For people like Philip Anschutz, war is an extension of sport... UGLY.
Update: Johnnie Roy Maul, a supporter of Trump (and god) ISN'T RUSSIAN. HE IS A GOOD OLD MAD AHmerikan.
For people like Philip Anschutz, war is an extension of sport... UGLY. Sport isn't philanthropy, but a business designed to lure the masses into believing in the "MERIT OF COMPETITION" and fighting for it... War, conflicts, biffo... you know the drill...
changing the perception of intent.
Robert Kagan, the subject of this column of articles was an integral part of the consPIRACY with Bush Cheney and Rumsfeld and Wolfowitz, who under the pretence of liberalisation of the world went and invented the war against Saddam, that has still strong repercussions today. The war against Saddam (Iraq) was a farce designed to destroy the buffer zone between the Shiites and the Sunnis in the Middle East and let these entities fight it out but by helping the Sunnis to the hilt — including the creation of ISIS. Here in an essay of The American Conservative, DANIEL LARISON, explains why Kagan is wrong about the critics of Donald Trump, who has not changed what the USA are doing to the world, but has changed the perception of what the USA are doing to the World by placing "America first". Same shit...
DANIEL LARISON:
Robert Kagan has written an even longer essay ridiculing critics of “liberal international order” mythology, but this one is no more persuasive than his op-ed warning about non-existent “isolationists.” Here is one of his complaints against Patrick Porter, Graham Allison, et al.:
[Trump’s] boasting about American power put the world on notice that the United States was turning from supporter of a liberal order to rogue superpower. This breakdown may be our future, but it seems odd to choose that course as a deliberate strategy, as Allison and others seem to do [bold mine-DL]. Little wonder that they don’t wish to spell out the details of their alternative but prefer to carp at the inevitable failures and imperfections of the liberal world we have.
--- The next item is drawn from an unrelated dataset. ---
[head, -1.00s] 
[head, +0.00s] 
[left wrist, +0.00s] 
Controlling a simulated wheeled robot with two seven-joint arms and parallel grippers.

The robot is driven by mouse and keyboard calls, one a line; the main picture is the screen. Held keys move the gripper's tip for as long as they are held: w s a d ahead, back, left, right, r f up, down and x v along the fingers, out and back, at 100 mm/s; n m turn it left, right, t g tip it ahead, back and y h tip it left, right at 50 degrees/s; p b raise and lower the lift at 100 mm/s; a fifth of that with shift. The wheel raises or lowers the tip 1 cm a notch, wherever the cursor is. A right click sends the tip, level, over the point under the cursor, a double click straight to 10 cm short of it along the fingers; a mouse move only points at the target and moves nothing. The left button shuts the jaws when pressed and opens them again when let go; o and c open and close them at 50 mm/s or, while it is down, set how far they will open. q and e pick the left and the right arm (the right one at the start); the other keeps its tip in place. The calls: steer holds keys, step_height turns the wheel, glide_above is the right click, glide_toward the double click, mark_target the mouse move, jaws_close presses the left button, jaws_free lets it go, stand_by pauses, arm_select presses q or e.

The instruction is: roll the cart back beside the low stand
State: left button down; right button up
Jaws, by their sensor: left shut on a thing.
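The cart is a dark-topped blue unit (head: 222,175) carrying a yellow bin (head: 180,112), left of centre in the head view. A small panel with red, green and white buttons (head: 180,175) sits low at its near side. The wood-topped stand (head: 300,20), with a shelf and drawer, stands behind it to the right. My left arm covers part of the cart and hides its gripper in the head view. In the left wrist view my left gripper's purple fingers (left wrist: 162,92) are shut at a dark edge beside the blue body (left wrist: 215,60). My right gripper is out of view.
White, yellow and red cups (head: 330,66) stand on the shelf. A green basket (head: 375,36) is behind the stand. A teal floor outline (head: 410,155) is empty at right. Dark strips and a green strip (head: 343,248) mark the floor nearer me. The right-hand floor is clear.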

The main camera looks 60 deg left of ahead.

The claim that the U.S. is only now under Trump turning into a “rogue superpower” is central to Kagan’s criticism of Trump and his defense of the “liberal order.” This is not the first time that Kagan has used this description. He writes this as if the U.S. hasn’t been behaving increasingly like a rogue superpower for at least the better part of the last thirty years. It is not an accident that the Iraq war is referenced only once in passing, and then only as part of the critics’ list of U.S. foreign policy failures. Kagan does not directly address the most egregious and obvious example of U.S. violations of international law in the post-Cold War era, nor does he address his support for that war, but sees fit to lecture others for their supposedly inadequate criticisms of “liberal order.” This is a recurring problem in many contemporary defenses of the “liberal order”: many of the people that are now its loudest champions have been actively undermining and destroying international order for decades.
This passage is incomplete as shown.